The sender of the mass text, GOP activist Daryl Acumen, says his priority is making sure the current City Council members defeat Huh, a candidate who has criticized the incumbents for voting in lockstep too often.
“We’re all just starting to get along,” Acumen said in an interview. “The last thing I need is some guy named Hubert Huh who’s like, ‘Well the fact that you guys are getting along is really bad.’”
Acumen says he sent out the text to about 4,000 Democratic or left-leaning unaffiliated voters in Draper. He didn’t identify it as coming from his political data strategy firm, Integrity Matters, because the company is generally regarded as a “conservative organization.”
A couple of other Huh-bashing text messages did contain a line acknowledging they were paid for by Integrity Matters. Those went to about 15,500 Draper voters and took aim at Huh for criticizing unanimous City Council votes and for suing the city a couple of years ago.
Acumen pointed out that Huh advertised his affiliation with United Families International (UFI) on his candidate profile and feels Draper voters should take note of the connection. Though he wishes the Supreme Court left the decision about same-sex marriage up to individual state legislatures, he believes UFI goes too far in condemning same-sex unions.
“These guys are just intolerant,” Acumen said. “I mean, I once during the BLM thing joined one of these little gun rights groups. But I’m not going to put that in my LinkedIn. Well, he did. So hey, it’s fair game.”
Huh has acted as head of the Korean chapter of UFI, a nonprofit that proclaims it has “actively worked to protect families in the United States from LGBT and radical feminist movements, abortion without parental consent, federally controlled daycare, sex education issues, distribution of contraceptives to minors etc.”

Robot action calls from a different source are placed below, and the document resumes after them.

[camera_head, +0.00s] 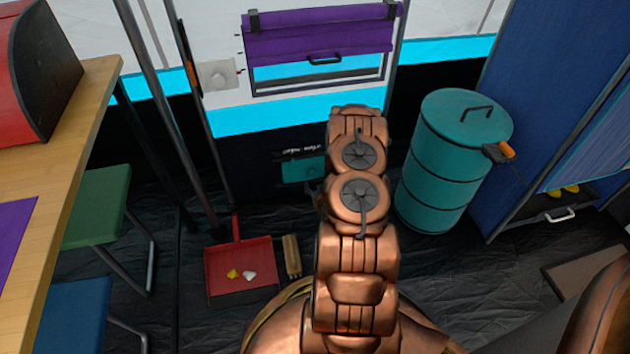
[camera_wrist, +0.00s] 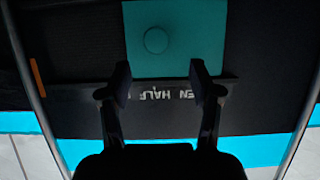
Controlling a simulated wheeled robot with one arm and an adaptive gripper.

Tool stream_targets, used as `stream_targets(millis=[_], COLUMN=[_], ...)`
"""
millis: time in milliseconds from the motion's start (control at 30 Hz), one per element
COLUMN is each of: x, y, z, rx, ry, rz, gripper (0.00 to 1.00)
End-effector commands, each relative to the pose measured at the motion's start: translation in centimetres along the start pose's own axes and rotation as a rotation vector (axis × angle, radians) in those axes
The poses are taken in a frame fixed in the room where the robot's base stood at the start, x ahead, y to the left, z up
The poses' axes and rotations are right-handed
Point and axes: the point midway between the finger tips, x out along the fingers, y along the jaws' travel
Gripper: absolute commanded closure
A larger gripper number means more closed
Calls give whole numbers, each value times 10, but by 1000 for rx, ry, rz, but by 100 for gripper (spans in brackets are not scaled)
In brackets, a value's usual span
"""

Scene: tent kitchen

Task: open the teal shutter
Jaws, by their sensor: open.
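The teal shutter (camera_head: 303,170) is a small flat panel low on the dark wall, partly hidden by my arm in the camera_head view. In the camera_wrist view the teal shutter (camera_wrist: 190,50) fills the top middle and has a round teal knob (camera_wrist: 156,40). A dark strip with white lettering (camera_wrist: 175,95) runs along its edge; the word HALF is readable and my fingers cover part of the strip. My gripper (camera_wrist: 160,80) is open and empty, its fingertips apart over the strip and the shutter's near edge. I cannot tell whether it touches.
A purple roller blind (camera_head: 320,35) with a dark handle hangs above. A teal drum (camera_head: 455,150) stands at right. A red dustpan (camera_head: 225,285) and small wooden brush (camera_head: 292,256) lie on the floor. A wooden table (camera_head: 75,150) and stools (camera_head: 95,205) are at left.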

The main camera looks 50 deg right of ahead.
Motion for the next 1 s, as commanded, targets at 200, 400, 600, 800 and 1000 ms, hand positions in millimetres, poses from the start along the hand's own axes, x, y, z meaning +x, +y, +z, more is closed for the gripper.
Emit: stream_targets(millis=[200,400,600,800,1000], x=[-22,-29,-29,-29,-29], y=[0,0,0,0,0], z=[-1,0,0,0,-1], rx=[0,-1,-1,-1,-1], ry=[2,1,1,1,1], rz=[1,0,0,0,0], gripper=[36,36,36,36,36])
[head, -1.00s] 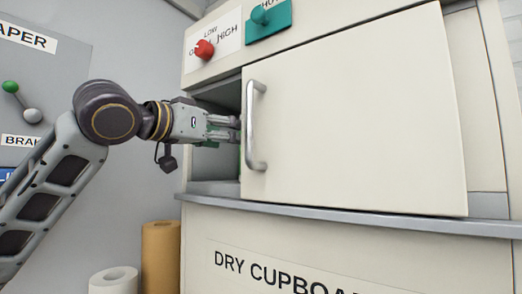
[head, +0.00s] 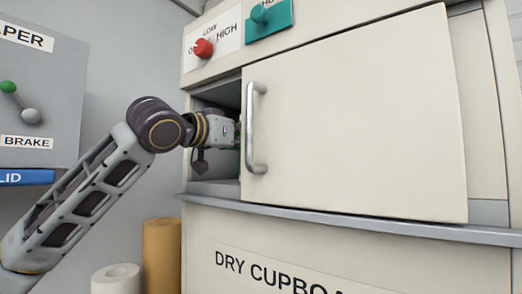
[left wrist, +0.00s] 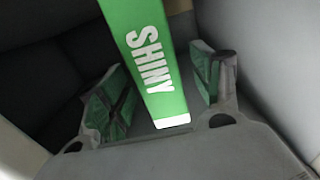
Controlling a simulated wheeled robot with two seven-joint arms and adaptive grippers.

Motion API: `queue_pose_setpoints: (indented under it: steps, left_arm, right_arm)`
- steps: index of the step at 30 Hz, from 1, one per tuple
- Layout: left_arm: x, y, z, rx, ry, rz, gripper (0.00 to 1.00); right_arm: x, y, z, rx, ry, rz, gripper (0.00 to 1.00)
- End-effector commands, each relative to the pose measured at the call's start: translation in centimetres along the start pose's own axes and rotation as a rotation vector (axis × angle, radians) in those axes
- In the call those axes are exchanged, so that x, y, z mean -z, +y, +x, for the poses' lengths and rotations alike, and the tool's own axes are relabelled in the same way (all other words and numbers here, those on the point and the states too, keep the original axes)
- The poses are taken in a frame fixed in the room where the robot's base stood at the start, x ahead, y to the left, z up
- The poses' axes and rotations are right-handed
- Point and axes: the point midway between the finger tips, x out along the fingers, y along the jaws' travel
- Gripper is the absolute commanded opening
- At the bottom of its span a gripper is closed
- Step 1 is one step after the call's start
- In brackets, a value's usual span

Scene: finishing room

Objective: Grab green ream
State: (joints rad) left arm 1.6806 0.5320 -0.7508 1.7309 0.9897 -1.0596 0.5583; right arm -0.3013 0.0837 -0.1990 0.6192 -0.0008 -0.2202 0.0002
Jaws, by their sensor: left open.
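The green ream (left wrist: 152,60), with white "SHINY" lettering, stands inside the cupboard in the left wrist view. My left gripper (left wrist: 158,100) is open, with one finger on each side of the ream's near end. A gap shows between each finger and the ream, and I cannot tell whether the palm touches it. In the head view my left arm reaches into the opening of the dry cupboard (head: 216,180), and its fingers are hidden behind the door (head: 355,120). The ream is hidden there too. My right gripper is not in view.
The sliding door with its metal handle (head: 255,128) stands just right of my left wrist. A ledge (head: 350,222) runs below the opening. A red knob (head: 203,48) and a teal switch (head: 268,16) sit above. Brown (head: 162,258) and white (head: 116,279) rolls stand below left.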

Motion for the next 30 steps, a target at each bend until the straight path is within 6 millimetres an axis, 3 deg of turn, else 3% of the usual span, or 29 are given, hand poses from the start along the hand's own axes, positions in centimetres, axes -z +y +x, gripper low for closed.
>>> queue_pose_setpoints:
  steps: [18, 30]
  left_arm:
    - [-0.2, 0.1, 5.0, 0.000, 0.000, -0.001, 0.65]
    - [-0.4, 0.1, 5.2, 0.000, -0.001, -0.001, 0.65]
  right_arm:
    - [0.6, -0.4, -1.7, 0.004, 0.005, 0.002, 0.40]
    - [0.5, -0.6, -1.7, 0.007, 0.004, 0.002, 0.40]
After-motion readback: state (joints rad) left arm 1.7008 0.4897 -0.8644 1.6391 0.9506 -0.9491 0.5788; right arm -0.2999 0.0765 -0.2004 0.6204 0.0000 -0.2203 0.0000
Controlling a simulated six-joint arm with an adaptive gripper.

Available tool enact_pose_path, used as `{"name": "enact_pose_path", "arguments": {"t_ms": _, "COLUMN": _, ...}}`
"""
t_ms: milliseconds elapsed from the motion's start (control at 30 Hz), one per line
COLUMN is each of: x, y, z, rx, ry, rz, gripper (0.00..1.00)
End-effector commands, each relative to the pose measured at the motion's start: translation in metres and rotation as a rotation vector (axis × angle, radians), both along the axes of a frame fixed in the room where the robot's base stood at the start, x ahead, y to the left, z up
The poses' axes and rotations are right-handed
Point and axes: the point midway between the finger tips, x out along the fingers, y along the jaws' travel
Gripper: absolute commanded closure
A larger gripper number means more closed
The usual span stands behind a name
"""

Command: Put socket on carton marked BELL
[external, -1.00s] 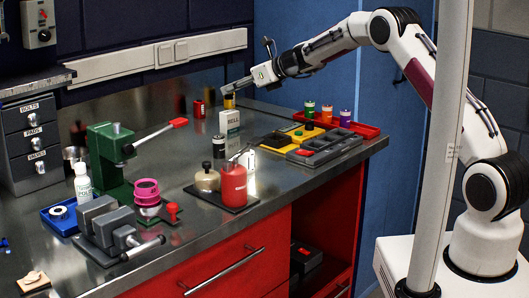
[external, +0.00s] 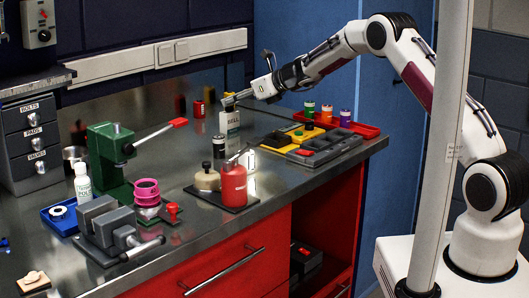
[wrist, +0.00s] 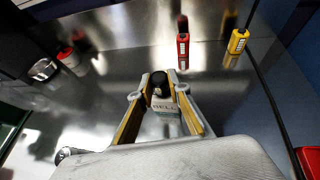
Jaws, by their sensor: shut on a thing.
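The white carton marked BELL (external: 230,124) stands upright on the bench in the external view. Its lettered face shows below my fingertips in the wrist view (wrist: 163,112). My gripper (external: 229,101) is at the top of the carton, and in the wrist view its fingers (wrist: 158,92) are shut on a small dark, round-topped piece, which looks like the socket (wrist: 158,83). The socket is directly over or at the carton's top. I cannot tell whether it touches, and the fingers hide it in the external view.
A red container (wrist: 183,45) and a yellow container (wrist: 238,40) stand behind the carton. A red canister (external: 233,184) and a beige pot (external: 207,178) stand in front of it. The grey and yellow trays (external: 325,148) lie to its right.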

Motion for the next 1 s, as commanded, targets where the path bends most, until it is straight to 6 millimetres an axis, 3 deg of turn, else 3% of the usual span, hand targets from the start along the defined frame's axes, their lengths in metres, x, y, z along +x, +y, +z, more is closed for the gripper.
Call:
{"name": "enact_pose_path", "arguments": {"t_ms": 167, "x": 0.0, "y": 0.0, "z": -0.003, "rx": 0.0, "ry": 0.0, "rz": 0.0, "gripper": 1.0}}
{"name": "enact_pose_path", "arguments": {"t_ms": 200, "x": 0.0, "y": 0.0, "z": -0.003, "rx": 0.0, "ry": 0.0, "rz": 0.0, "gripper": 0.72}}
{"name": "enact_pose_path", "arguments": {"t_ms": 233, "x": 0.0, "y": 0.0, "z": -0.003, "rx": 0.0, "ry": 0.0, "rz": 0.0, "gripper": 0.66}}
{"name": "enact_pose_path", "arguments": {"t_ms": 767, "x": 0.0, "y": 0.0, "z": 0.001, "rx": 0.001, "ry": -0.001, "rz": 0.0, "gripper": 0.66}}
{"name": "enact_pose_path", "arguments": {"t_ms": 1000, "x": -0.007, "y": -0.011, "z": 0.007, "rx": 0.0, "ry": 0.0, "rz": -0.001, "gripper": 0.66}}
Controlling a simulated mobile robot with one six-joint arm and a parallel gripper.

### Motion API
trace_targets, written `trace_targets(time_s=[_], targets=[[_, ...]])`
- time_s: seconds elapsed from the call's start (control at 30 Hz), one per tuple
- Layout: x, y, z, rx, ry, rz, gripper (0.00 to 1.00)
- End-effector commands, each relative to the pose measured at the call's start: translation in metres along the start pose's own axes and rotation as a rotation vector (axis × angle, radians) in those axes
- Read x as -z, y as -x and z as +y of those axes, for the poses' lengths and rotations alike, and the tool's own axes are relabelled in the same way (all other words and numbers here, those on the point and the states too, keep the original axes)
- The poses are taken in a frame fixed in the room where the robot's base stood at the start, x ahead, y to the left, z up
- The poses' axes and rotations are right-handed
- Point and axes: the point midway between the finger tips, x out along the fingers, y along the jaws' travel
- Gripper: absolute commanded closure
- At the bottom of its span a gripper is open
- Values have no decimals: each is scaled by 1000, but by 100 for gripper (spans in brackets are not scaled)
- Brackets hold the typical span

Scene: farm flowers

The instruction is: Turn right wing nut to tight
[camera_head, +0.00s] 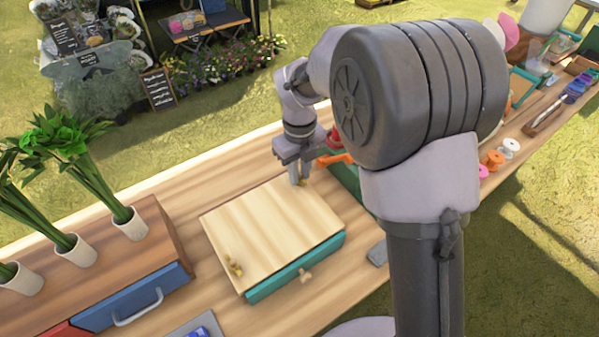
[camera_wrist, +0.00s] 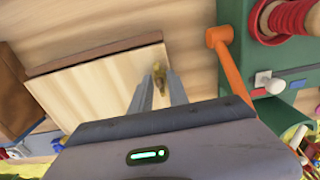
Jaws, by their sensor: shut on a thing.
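A flower press with a pale wooden top board (camera_head: 265,230) and a teal lower part (camera_head: 275,282) lies on the wooden table. My gripper (camera_head: 299,180) points down at the board's far right corner. It is shut on the right wing nut (camera_head: 303,182), a small brass piece mostly hidden between the fingers. In the wrist view the wing nut (camera_wrist: 160,77) shows at the tips of the fingers, over the pale board. The left brass wing nut (camera_head: 234,266) stands free near the board's left edge. How tight either nut is cannot be told.
A green machine with an orange handle (camera_wrist: 222,48) and a red spool (camera_wrist: 285,17) stands close to the right of the press. White cups with green stems (camera_head: 130,225) stand on a wooden drawer unit at left. Bare table lies behind the press.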

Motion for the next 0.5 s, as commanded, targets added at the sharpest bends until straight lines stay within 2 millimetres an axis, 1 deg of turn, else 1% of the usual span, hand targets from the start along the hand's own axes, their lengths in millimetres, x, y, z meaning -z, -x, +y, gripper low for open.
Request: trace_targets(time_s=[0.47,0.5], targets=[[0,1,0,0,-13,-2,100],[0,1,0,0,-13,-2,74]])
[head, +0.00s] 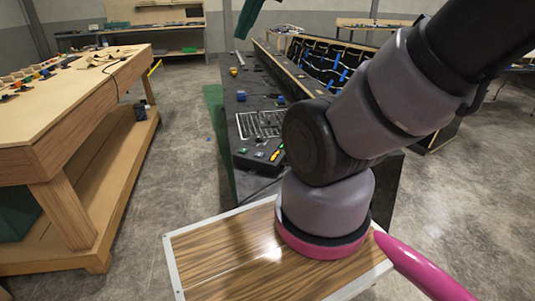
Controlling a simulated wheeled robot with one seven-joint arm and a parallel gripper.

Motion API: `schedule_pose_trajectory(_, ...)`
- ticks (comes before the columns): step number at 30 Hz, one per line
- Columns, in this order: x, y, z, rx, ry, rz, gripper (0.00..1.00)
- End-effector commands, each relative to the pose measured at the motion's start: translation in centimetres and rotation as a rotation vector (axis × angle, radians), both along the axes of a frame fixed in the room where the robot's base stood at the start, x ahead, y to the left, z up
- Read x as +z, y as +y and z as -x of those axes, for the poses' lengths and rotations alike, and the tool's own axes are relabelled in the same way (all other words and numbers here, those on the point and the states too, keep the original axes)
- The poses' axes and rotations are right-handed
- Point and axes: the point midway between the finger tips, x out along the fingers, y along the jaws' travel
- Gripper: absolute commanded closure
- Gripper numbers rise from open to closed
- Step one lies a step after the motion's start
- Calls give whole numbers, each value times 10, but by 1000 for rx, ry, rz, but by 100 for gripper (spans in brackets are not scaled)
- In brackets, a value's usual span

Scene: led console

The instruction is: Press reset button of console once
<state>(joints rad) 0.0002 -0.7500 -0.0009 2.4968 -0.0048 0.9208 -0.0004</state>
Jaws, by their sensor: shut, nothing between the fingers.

“We [UFI] do not support homosexuality,” Huh was quoted saying in a 2015 article in the Korea Times. “We believe in the sanctity of marriage, and that marriage should be between a man and a woman.”
Huh told The Salt Lake Tribune that the 2015 interview was conducted in Korean and that some of the wording nuances might have been lost in translation. He said he is a member of The Church of Jesus Christ of Latter-day Saints and adheres to his church’s beliefs opposing same-sex marriage but adds that everyone should be treated with love and respect.
“We are all children of God,” he said. “I never hate anybody.”
Though Huh’s current candidate profile identifies him as president of UFI’s local Korean chapter, he told the Tribune he hasn’t been affiliated with the group in several years.
But Blount said Huh showed his true colors in the aftermath of the mass text sent by Acumen. The law student says he mentioned Huh in his Instagram stories and called on him to act “in a way more consistent with an academic and progressive view of human rights,” but never got a response.
“Allowing left-leaning voters of Draper to fume over his anti-gay ideologies might allow him to capitalize off of a deeply entrenched partisan divide by distancing himself from the left,” Blount wrote in a text. “And finding himself in the company of right-leaning constituents that may not have given up their antiquated anti-LGBT notions.”
Acumen said he sent out the texts in the first place because he was concerned about the momentum Huh’s campaign appeared to be gaining.
Huh, an enthusiastic candidate who ran a half-marathon while holding a campaign sign, has pitched himself as “more than just a rubber stamp,” arguing that the current slate of city leaders too often votes together.
“Agreeing isn’t always governing,” he says on a recent campaign video.
Huh attempted to run for City Council in 2019 but was disqualified from the race for turning in his campaign finance disclosure form one minute past the deadline. About a month earlier, the city recorder’s office had sent out the wrong due date to candidates, and while it had corrected the error, Huh said he had inadvertently put the wrong deadline on his calendar.
He later filed an unsuccessful lawsuit against the city for booting him out of the race.
The attacking texts sent by Acumen and the ongoing disappearance of his campaign signs, he says, are the latest hurdles on his path to political office.